(Dataset records)
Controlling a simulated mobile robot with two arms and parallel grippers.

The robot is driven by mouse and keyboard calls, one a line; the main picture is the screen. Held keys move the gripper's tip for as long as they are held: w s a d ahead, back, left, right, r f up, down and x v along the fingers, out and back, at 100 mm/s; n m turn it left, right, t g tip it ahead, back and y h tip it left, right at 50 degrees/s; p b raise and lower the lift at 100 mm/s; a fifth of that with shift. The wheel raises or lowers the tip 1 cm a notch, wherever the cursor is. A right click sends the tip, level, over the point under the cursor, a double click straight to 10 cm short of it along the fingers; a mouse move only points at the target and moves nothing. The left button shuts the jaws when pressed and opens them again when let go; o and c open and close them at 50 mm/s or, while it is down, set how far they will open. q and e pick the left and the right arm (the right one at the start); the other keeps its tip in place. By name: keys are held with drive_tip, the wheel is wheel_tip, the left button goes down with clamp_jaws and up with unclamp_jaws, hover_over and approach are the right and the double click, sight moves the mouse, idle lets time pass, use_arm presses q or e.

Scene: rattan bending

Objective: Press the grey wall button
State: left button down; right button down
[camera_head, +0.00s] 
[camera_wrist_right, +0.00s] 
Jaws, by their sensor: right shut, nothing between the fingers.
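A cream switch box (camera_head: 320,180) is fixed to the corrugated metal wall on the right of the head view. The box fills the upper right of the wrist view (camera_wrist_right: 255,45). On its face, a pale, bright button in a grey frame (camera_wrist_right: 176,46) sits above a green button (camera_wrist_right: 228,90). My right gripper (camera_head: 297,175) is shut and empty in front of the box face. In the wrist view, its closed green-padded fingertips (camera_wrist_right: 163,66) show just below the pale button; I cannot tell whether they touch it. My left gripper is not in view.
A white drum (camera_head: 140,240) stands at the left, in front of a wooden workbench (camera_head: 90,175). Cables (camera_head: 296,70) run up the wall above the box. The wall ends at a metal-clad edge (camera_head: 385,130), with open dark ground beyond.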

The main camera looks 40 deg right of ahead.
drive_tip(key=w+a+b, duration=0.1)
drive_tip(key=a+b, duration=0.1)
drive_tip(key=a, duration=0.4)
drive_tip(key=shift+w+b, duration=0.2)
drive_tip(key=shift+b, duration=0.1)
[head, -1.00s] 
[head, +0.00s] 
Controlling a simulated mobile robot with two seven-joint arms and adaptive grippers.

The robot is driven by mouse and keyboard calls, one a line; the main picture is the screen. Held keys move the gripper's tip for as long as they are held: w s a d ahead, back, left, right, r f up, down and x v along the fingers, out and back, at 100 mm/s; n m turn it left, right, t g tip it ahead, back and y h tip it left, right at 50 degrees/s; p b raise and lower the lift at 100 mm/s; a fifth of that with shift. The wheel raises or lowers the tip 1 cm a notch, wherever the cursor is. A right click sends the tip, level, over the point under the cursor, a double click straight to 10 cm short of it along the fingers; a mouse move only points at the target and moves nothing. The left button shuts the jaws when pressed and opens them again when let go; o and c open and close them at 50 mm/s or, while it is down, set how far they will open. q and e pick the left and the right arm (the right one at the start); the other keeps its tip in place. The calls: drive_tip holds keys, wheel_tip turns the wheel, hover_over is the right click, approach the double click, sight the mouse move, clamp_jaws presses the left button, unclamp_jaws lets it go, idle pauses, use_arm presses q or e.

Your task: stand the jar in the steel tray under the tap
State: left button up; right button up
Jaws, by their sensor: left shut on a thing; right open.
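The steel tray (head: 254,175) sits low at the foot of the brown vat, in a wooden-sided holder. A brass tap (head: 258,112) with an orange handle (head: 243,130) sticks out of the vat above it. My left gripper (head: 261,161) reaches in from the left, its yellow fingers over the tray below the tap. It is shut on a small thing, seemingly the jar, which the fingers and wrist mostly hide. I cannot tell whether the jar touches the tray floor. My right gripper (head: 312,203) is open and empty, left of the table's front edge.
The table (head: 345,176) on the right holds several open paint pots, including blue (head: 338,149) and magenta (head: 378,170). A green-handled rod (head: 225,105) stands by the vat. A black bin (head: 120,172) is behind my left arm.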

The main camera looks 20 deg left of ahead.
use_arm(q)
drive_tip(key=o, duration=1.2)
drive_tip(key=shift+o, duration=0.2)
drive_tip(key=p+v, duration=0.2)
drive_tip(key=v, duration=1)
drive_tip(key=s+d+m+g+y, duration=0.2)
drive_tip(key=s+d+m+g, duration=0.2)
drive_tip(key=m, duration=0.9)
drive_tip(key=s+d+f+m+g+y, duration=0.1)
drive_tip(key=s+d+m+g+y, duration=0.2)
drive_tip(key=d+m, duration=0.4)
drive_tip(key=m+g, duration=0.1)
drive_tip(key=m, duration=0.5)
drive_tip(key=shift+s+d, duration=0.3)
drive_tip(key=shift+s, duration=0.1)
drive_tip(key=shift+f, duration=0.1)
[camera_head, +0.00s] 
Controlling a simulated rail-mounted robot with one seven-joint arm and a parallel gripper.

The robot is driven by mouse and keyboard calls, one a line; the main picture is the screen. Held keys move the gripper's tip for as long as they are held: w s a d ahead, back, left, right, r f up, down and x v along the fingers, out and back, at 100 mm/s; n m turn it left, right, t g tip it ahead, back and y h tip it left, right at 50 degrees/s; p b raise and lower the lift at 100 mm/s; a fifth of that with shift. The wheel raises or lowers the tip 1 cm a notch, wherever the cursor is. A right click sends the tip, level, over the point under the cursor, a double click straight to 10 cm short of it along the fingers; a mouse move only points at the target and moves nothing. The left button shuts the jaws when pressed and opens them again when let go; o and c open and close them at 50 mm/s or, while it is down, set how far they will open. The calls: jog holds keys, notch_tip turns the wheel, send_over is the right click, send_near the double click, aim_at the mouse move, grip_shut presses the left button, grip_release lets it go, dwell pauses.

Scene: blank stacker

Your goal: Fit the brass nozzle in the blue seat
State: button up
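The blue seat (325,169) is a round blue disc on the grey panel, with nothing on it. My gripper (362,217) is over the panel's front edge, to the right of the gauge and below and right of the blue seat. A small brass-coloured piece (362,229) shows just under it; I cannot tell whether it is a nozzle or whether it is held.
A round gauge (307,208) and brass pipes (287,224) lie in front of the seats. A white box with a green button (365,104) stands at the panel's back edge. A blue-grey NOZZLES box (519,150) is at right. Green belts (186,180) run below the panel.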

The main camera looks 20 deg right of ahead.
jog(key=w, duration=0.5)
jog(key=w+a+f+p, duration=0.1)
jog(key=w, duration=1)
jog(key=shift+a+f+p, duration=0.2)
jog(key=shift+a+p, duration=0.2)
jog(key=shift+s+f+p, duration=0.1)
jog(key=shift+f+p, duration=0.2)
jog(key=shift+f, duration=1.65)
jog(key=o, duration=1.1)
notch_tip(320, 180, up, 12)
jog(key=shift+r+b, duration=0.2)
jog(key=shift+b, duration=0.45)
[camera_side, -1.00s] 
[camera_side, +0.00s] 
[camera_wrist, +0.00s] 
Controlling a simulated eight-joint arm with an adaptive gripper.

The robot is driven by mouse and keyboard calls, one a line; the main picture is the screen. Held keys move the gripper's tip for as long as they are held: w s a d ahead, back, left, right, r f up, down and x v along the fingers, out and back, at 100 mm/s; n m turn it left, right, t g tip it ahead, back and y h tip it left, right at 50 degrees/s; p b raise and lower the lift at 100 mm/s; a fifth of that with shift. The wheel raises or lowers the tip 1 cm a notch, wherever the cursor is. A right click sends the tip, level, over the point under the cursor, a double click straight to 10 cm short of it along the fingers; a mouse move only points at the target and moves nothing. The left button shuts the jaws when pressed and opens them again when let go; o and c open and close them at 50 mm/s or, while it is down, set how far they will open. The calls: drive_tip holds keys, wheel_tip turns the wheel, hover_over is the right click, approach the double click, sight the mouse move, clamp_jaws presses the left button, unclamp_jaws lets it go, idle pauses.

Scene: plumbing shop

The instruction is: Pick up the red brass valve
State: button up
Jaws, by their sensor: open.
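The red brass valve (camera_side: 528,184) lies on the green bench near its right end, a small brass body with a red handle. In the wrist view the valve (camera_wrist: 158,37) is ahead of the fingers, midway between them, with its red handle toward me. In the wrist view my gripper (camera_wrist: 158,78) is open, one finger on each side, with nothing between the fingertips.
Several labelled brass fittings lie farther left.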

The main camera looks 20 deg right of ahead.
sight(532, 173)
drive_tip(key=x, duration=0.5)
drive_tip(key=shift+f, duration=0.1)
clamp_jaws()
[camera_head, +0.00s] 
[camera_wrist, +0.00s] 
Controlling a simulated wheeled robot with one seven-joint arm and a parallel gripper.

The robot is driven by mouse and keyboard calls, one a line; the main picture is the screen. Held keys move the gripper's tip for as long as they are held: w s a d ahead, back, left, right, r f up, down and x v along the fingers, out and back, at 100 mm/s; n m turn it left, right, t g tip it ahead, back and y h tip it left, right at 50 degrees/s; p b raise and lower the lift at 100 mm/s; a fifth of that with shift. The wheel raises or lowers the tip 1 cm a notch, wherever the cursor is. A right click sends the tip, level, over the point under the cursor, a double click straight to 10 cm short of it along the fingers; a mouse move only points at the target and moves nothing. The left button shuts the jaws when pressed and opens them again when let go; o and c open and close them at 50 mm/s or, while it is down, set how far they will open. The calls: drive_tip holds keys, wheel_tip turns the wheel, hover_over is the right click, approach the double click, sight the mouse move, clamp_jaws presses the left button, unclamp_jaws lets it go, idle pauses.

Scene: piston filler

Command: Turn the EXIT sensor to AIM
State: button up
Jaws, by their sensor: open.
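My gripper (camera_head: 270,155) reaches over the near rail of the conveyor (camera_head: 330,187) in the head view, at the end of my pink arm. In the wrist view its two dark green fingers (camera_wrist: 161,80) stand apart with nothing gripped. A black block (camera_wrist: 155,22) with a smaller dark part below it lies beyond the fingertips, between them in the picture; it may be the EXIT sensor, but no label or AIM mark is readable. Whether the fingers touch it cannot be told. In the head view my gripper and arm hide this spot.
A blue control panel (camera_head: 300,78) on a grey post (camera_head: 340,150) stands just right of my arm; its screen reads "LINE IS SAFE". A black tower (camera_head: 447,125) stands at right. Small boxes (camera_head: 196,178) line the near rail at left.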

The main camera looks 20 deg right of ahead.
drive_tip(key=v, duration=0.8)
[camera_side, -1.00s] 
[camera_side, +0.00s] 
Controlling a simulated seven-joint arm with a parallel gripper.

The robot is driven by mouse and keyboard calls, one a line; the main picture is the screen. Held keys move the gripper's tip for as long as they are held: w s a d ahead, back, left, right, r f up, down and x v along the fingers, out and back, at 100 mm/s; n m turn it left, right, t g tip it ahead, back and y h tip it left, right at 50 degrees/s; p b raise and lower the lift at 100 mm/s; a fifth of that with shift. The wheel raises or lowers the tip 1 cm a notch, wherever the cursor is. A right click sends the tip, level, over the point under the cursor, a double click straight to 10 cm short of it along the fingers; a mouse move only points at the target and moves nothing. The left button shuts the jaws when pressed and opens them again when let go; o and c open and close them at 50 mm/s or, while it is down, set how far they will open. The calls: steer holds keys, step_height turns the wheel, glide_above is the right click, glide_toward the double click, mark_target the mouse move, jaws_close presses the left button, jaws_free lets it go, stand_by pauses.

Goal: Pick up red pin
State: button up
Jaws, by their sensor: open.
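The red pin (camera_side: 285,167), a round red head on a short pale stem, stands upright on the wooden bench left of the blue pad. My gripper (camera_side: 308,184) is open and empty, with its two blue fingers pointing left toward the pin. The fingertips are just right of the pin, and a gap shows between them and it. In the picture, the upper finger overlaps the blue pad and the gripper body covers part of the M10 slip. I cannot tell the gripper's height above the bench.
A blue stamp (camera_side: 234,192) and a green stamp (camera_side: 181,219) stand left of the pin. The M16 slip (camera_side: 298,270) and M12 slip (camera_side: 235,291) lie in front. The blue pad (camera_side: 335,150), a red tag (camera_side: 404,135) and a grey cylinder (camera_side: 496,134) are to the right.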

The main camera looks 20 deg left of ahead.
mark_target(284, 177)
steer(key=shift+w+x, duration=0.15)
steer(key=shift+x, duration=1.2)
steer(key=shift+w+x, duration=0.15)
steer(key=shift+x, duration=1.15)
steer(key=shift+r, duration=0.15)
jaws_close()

TASK GOAL: Check each line above for the string "grippers", then copy the ones that have it.

ANSWER FOR THE TASK:
Controlling a simulated mobile robot with two arms and parallel grippers.
Controlling a simulated mobile robot with two seven-joint arms and adaptive grippers.

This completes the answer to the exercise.